Write the data below out exactly as it stands. Do not include the pictures.

══ Collected material

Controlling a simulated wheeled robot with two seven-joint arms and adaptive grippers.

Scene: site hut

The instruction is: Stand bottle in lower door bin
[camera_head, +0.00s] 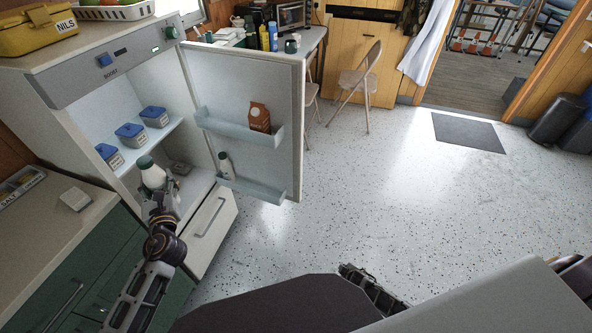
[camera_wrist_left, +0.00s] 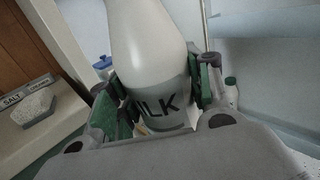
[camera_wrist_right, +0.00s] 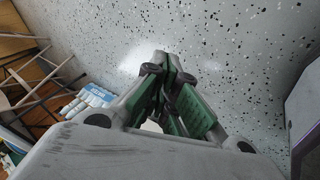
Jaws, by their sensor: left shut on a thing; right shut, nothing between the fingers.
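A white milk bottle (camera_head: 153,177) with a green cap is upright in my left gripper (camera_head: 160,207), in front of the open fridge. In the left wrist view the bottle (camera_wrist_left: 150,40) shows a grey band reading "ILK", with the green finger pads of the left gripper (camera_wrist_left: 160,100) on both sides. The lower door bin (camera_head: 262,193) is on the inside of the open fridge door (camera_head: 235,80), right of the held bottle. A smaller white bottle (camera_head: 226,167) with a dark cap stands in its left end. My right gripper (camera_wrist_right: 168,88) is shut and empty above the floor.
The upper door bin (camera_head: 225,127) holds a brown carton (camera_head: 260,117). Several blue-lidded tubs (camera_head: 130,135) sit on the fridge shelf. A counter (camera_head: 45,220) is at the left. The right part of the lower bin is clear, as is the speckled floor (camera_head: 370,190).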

════

__Response__:
Controlling a simulated wheeled robot with two seven-joint arms and adaptive grippers.

Scene: site hut

The instruction is: Stand bottle in lower door bin
[camera_head, +0.00s] 
[camera_wrist_left, +0.00s] 
[camera_wrist_right, +0.00s] 
Jaws, by their sensor: left shut on a thing; right shut, nothing between the fingers.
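A white milk bottle (camera_head: 153,177) with a green cap is upright in my left gripper (camera_head: 160,207), in front of the open fridge. In the left wrist view the bottle (camera_wrist_left: 150,40) shows a grey band reading "ILK", with the green finger pads of the left gripper (camera_wrist_left: 160,100) on both sides. The lower door bin (camera_head: 262,193) is on the inside of the open fridge door (camera_head: 235,80), right of the held bottle. A smaller white bottle (camera_head: 226,167) with a dark cap stands in its left end. My right gripper (camera_wrist_right: 168,88) is shut and empty above the floor.
The upper door bin (camera_head: 225,127) holds a brown carton (camera_head: 260,117). Several blue-lidded tubs (camera_head: 130,135) sit on the fridge shelf. A counter (camera_head: 45,220) is at the left. The right part of the lower bin is clear, as is the speckled floor (camera_head: 370,190).

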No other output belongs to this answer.